Task to complete —
Lines from the one containing "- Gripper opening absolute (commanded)" through the end of the data are to be returned exactly, and no others.

====

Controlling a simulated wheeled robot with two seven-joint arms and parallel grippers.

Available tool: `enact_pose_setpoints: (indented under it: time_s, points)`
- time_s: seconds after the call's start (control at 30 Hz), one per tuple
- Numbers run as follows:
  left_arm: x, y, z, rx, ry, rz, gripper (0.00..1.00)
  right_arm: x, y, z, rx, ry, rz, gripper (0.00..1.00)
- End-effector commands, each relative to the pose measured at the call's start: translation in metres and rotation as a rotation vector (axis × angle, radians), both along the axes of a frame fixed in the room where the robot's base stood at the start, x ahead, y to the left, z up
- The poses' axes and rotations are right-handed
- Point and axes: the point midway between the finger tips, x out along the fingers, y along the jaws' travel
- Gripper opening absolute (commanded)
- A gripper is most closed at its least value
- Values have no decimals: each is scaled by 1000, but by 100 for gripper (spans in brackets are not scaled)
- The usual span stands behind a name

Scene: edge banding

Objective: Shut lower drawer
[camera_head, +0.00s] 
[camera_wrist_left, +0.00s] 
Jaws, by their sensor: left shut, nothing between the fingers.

====

Result below —
- Gripper opening absolute (commanded)
- A gripper is most closed at its least value
- Values have no decimals: each is scaled by 1000, but by 100 for gripper (spans in brackets are not scaled)
- The usual span stands behind a name

Scene: edge banding

Objective: Shut lower drawer
[camera_head, +0.00s] 
[camera_wrist_left, +0.00s] 
Jaws, by their sensor: left shut, nothing between the fingers.

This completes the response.